Requirement
Where the line containing "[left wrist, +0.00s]" appears, begin retyping; continue exactly through the final line of the data. Omit every picture.

========================

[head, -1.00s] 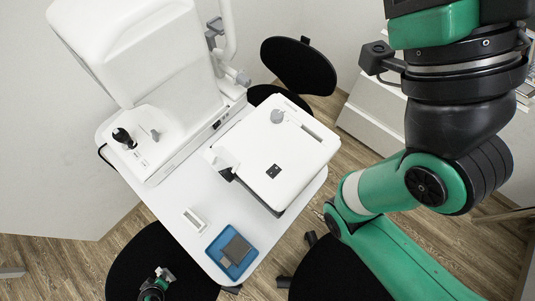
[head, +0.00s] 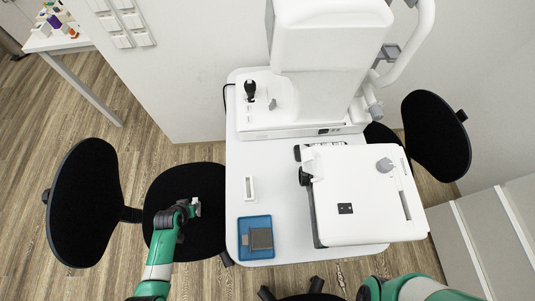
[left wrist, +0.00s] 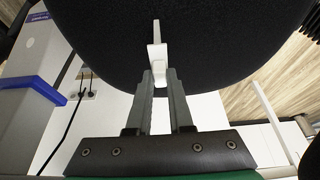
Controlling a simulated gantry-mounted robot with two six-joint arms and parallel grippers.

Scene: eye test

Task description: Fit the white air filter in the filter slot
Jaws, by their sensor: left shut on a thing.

========================

Exercise response
[left wrist, +0.00s] 
Controlling a simulated gantry-mounted robot with two six-joint arms and parallel grippers.

Scene: eye test

Task description: Fit the white air filter in the filter slot
Jaws, by their sensor: left shut on a thing.

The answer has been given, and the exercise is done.